In another embodiment of the present method, the reference pictures are only partially reordered. One or more of the temporally closest pictures are reordered, while those more remote reference pictures are not reordered. For example, in the following case only the reference picture within a temporal distance of one is reordered, as shown:

- I(0), P(2), P(3), P(4), P(5), P(6), P(1), (P(7)) list 0
  In this case only the reference picture associated with P(1) has been reordered. In some cases, this will provide reasonable coding efficiency while reordering fewer reference pictures.

Table 2 in FIG. 2 gives another example for a 3-layer coding with Bs and B pictures (for typical Main profile applications). Similar to the example in Table 1 (which is mainly for a Baseline application), the DPB size required by this arrangement is also 6 pictures. The example in Table 1 can also be used for Main profile applications; however, the setting in Table 2 will usually give much better coding performance. A Main profile application will support I pictures, P pictures and B pictures, both B and Bs, while a Baseline application does not support any B pictures. B pictures refer to bi-directional pictures. While macroblocks within P pictures may only have a single reference, macroblocks within B or Bs pictures may have two references, typically one preceding reference and one successive reference for example. The difference between B pictures and Bs pictures, is that B pictures are transitory and may not be used as a reference, while Bs pictures are saved and available as references to other B pictures, and possibly P pictures
Table 3 in FIG. 3 gives one example for a 33-picture clip using sub-sequences arranged in 4 layers, including a third enhancement layer 18, referred to here as layer-3. The picture coding order (from 0 to 32) is given for each picture. The example shown contains only I pictures and P pictures, so it would be suitable for Baseline applications. The coding order continues to follow the basic rule described above.
Table 4 in FIG. 4 gives another example for a 33-picture clip arranged in 3 sub-sequence layers. The picture coding order (from 0 to 32) is given for each picture. The temporal scaling factor has been modified by providing sequential pictures within the same layer, in this case layer 2, for example pictures P(2) 44 and P(4) 46 at Form Idx position 2 and 3. The coding sequence still follows the rule provided above.
Table 5 in FIG. 5 gives another example for a 33-picture clip arranged in 3 sub-sequence layers. This sequence illustrates that the sequence does not need to be symmetrical throughout the GOP while still following the rule provided above. For example, layer-1 sometimes has a sub-sequence that is only a single picture long as shown at P(10) 50 at Form Idx position 12, while at other times the subsequence is two pictures long as shown at P(2) 46 and P(4) 48 at Form Idx position 2 and 3. Layer-2 similarly does not maintain the same scaling factor throughout.

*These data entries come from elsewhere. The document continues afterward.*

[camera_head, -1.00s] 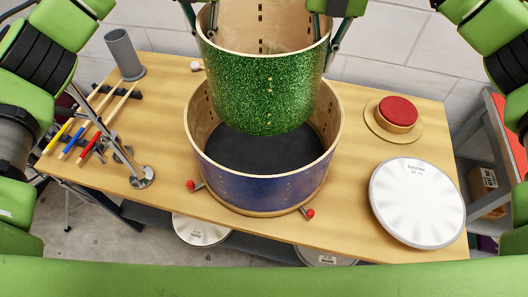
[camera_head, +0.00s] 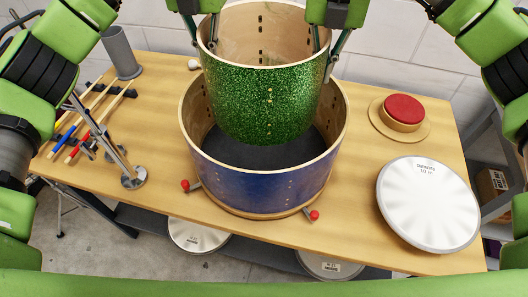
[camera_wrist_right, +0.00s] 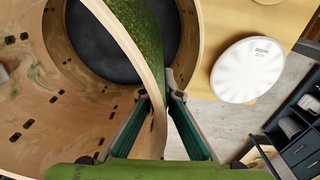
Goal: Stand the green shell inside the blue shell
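The green sparkle shell (camera_head: 266,100) hangs upright over the opening of the blue shell (camera_head: 255,184), hiding its back rim. Whether its lower edge is below the blue rim I cannot tell. The blue shell stands on the bench with a dark floor inside. My left gripper (camera_head: 204,42) is shut on the green shell's left wall, one finger inside and one outside. My right gripper (camera_head: 328,66) is shut on its right wall. In the right wrist view, the right gripper's fingers (camera_wrist_right: 160,96) straddle the green shell's wall (camera_wrist_right: 133,40), with the blue rim (camera_wrist_right: 194,40) below.
Two red-tipped pegs (camera_head: 314,215) lie close to the blue shell's front. A white drumhead (camera_head: 428,205) and a red-topped round block (camera_head: 403,109) are on the right. A metal stand (camera_head: 132,178), drumsticks (camera_head: 84,132) and a grey cylinder (camera_head: 121,52) are on the left.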

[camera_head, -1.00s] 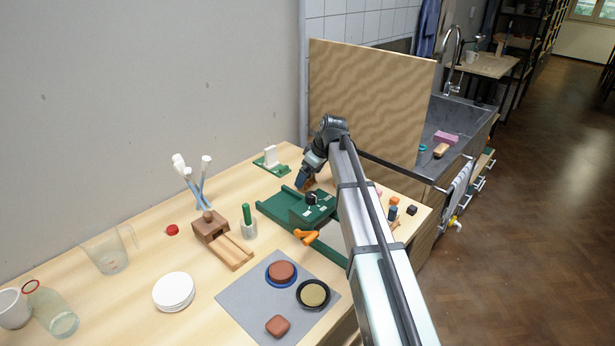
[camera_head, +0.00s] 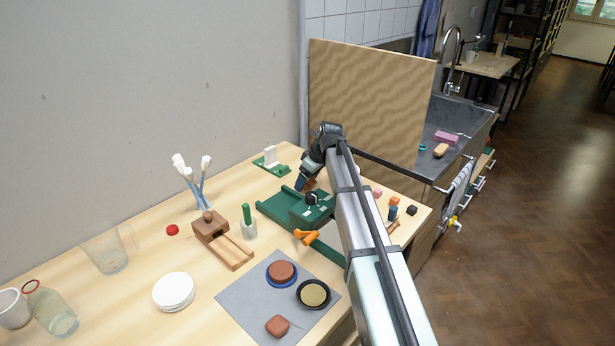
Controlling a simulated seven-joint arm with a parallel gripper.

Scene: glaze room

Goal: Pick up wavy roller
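I cannot pick out the wavy roller for certain at this size. Small pieces stand at the right end of the wooden table: an upright orange and blue piece (camera_head: 392,210), a black block (camera_head: 411,210) and a pink piece (camera_head: 377,193). My arm hides part of the table right of the device.
A wooden board (camera_head: 370,95) stands upright behind the gripper. An orange crank handle (camera_head: 306,237) juts from the device's front. A grey mat (camera_head: 235,300) with round dishes lies in front.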

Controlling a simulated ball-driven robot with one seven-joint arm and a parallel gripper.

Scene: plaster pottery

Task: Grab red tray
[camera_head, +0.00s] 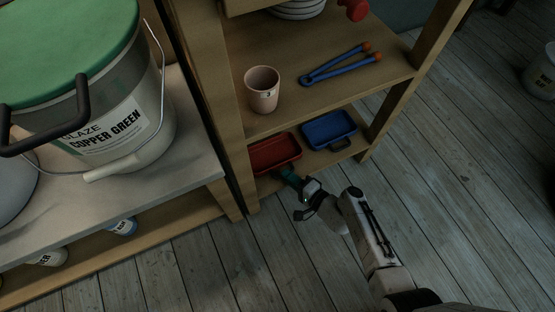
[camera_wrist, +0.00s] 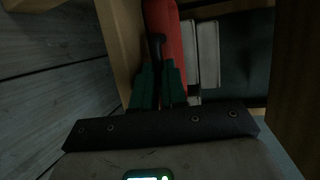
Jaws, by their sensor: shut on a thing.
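The red tray (camera_head: 274,153) lies on the lower shelf of the wooden rack in the head view, at the left end. In the wrist view the tray (camera_wrist: 165,22) shows as a red strip at the top, with a dark handle (camera_wrist: 156,45) at its near side. My gripper (camera_head: 290,177) reaches in from the front right to the tray's near edge. Its green fingers (camera_wrist: 159,72) are shut on the tray, around the dark handle as it seems. The exact contact is dark and partly hidden.
A blue tray (camera_head: 329,130) lies right of the red one on the same shelf. The shelf above holds a cup (camera_head: 262,89) and blue tongs (camera_head: 341,65). A rack post (camera_head: 231,196) stands close on the left. A table with a glaze bucket (camera_head: 127,115) is further left.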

Table 6 in FIG. 6 gives another example for a 4-layer coding with Bs and B pictures (for typical Main profile applications). The example in Table 4 can also be used for Main profile applications; however, the setting in Table 6, which is shown in FIG. 6, will usually give much better coding performance. The top most layer, in this case layer 3, may be coded as either B or Bs pictures without incurring significant performance degradation. The intermediate layers in this case layer 1, and layer 2, can be coded as either Bs or B pictures, in some applications Bs pictures may be preferred for intermediate layers to improve coding efficiency.
Experiments were conducted for 10 CIF format sequences based on the lasted AVC codec JM8.1a. There are in total six settings for each sequence: (a) Baseline IPPP non-scalable; (b) Main IPPP non-scalable; (c) Main IBsBsBsP non-scalable; (d) Main IBBBP naturally scalable; (e) Main IBBsBP scalable as shown in FIG. 2; and (f) Baseline IPPP scalable as shown in FIG. 1. Graphs comparing PSNR to bitrate are provided in FIGS. 7 through 16.
For each setting, 297 pictures are coded for each sequence into one GOP, i.e., only the first picture of each sequence is coded as Intra picture.
Among all the four Main-profile coding options discussed above i.e., (b), (c), (d) and (e), the scalable coding option on average gives the best coding efficiency, even though the improvement is small. The experiments showed that the temporal scalable coding option for Baseline has some overhead, roughly 0.3 dB on average, comparing to the non-scalable Baseline coding option. Given the solution is easy to implement and can be used in many low-complexity systems, the overhead should be acceptable in practice.
In operation, embodiments of the present method achieve temporal scalability by providing a coding sequence that allows an encoder to eliminate a higher order layer while maintain the coding of the lower layers. Since the lower layers do not rely on upper layers for references, they may still be coded. In this manner, the picture rate of the video sequence may be changed according to the available bandwidth, or the capabilities of a given decoder or sending system.
In some embodiments of the present method, the encoder determines which enhancement layers may be sent and eliminates the higher-level enhancement layers throughout the coding operation.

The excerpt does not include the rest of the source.